One of my first consulting gigs was with a company that wrote software for manufacturers and it was there that I met Paul. Paul was an engineer, a great guy and an even better story teller. One day he related about a course he took in college, a 300 or 400 level course required for his engineering degree which basically had the goal of reinventing the wheel. At the beginning of the semester, the professor showed them a basic sled like the one to the left. The goal of the class was to improve the method of transportation within certain guidelines. The important caveat was that they had to justify how they got there. They couldn't just say, "Wheels are better, here." No, they literally had to reinvent the wheel in this class. And over the course of the semester they learned a couple of things. First, wheels are really great tools because they are the culmination of a lot of experience that led through progressive improvements to solve a particular set of problems. Second, they are universally used because they are such a good solution. And, finally, that incremental improvements made over time can lead to vast improvements overall. I mention all of this as the foundation for my next point.

The Software Version

We often talk about reinventing the wheel in the software business. A part of it is the belief that something so generic can't meet our needs but another part of it exists when we think we know better about an existing system (satirically demonstrated here) and decide to rebuild it. As I always say, "When you reinvent the wheel, you run the risk of inventing something that doesn't roll very well." But I think that there are times when taking this approach is necessary.

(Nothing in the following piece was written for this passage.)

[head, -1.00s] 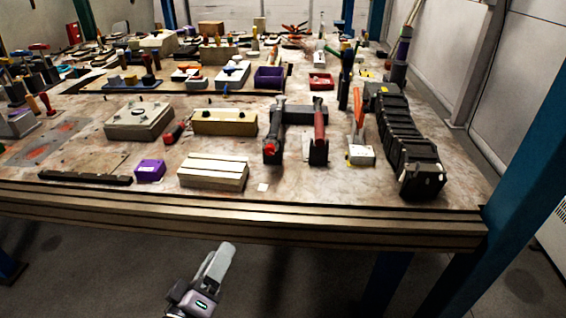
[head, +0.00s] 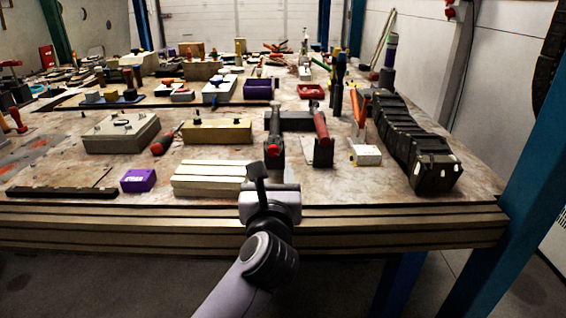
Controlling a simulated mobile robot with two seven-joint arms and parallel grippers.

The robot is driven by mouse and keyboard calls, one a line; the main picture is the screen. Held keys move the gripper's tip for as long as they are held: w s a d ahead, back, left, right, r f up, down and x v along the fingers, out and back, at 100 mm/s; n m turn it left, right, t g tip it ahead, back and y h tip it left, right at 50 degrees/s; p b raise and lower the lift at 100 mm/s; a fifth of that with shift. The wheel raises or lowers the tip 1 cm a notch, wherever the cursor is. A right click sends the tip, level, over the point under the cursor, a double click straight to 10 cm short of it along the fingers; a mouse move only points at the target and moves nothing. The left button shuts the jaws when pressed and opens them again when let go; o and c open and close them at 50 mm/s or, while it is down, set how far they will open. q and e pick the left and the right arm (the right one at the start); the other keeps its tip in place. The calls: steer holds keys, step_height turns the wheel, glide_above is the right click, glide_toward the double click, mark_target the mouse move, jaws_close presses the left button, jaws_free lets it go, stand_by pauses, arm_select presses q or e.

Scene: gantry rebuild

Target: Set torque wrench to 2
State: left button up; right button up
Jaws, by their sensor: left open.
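Two long tools rest in stands at the bench's front middle: a dark one with a red end (head: 274,139) and a red-handled one (head: 321,128) just right of it. Either may be the torque wrench; its scale is too small to read. My left gripper (head: 257,172) reaches in from below over the bench's front edge, just in front of the dark tool's lower end. It is open, with no object visible in it, and its body hides part of the bench edge. My right gripper is not in view.
A cream ribbed block (head: 207,178) stands left of my gripper, with a purple box (head: 138,180) further left. A white block with an orange lever (head: 366,155) and a row of black bins (head: 436,172) stand right. The bench front (head: 340,192) is clear right of my gripper.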

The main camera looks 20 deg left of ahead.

Reinventing Re-Imagining the Wheel

It was the 60s and America had committed to putting men on the moon, men who could take an American made muscle car with them. Advertising aside, you can't just take your standard Goodyears to the moon for all sorts of reasons related to rubber and cold and heat and vacuum. So the only thing to do was to invent a wheel that could be used on the moon. Unlike many wheel reinventions in software, the engineers didn't start out by throwing the wheel away. Instead, they took the wheel and made the necessary modifications to make it fit a different environment. And it worked flawlessly.

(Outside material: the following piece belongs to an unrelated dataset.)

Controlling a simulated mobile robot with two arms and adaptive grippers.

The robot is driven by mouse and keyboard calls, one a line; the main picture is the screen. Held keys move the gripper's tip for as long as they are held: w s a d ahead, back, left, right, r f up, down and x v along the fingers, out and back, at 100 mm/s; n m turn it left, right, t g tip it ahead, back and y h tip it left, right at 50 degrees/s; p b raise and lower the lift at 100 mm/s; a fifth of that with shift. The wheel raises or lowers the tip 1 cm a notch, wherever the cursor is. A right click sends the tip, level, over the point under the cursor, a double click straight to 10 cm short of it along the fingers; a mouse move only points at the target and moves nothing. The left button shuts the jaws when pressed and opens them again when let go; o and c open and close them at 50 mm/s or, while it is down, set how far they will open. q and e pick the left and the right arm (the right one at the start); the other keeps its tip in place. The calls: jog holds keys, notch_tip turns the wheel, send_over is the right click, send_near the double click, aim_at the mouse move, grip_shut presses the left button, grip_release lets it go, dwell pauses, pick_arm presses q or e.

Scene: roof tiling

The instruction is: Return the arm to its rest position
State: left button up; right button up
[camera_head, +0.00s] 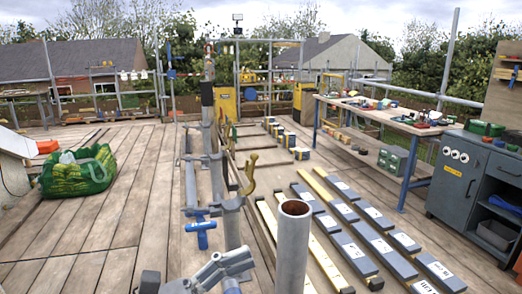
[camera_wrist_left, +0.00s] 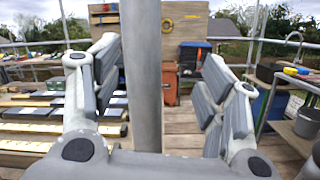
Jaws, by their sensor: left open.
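My left gripper (camera_head: 208,272) shows in part at the bottom of the head view, beside upright grey tubes. In the left wrist view my left gripper (camera_wrist_left: 160,95) has its two padded fingers spread wide apart. A grey upright pole (camera_wrist_left: 144,70) stands in the gap between them, with clear space to the finger on either side. I cannot tell which tube of the head view this pole is. An open-topped grey tube (camera_head: 293,250) stands upright near the bottom middle of the head view. My right gripper is in neither view.
Several grey labelled bars and yellow strips lie on the deck at right. A workbench (camera_head: 372,116) with tools and a grey cabinet (camera_head: 460,178) stand along the right side. A green bag (camera_head: 77,174) sits at left. The deck (camera_head: 100,222) between bag and tubes is mostly clear.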

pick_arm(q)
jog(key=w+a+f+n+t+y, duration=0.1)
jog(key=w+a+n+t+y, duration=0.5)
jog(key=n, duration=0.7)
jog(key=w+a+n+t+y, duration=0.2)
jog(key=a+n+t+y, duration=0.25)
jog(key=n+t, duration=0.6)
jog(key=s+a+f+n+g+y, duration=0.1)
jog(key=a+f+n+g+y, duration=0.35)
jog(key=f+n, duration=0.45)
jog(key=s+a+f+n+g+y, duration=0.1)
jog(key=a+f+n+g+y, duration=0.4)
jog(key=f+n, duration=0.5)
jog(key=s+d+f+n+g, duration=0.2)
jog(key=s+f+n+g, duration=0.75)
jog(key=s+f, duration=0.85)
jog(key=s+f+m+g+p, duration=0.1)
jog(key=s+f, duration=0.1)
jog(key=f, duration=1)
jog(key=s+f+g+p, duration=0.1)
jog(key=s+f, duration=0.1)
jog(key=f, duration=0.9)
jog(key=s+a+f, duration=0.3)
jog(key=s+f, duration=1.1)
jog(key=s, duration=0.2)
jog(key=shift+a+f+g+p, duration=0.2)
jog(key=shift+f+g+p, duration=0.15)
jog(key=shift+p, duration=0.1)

Cloud Based Database Design

All of that lead up was to talk about some of the challenges we face in cloud based database design, whether on SQL Data Services or Azure or Amazon or (fill in cloud maker of your choice). The fundamental concepts that make good database design haven't changed. Transactions may need to be handled differently, but data integrity is still an issue. Just because our design needs to work in an alien environment doesn't mean we should throw the baby out with the bath water. Wheels still need to roll along the ground, whether the ground be Terra Firma or Luna Firma. The composition of that wheel needs to change, not the function; and that applies to database design as well, whether running on a single SQL Server or an amorphous1 cloud.


1Yes, I know that cloud computing isn't really amorphous. Even if it was our data would still require form.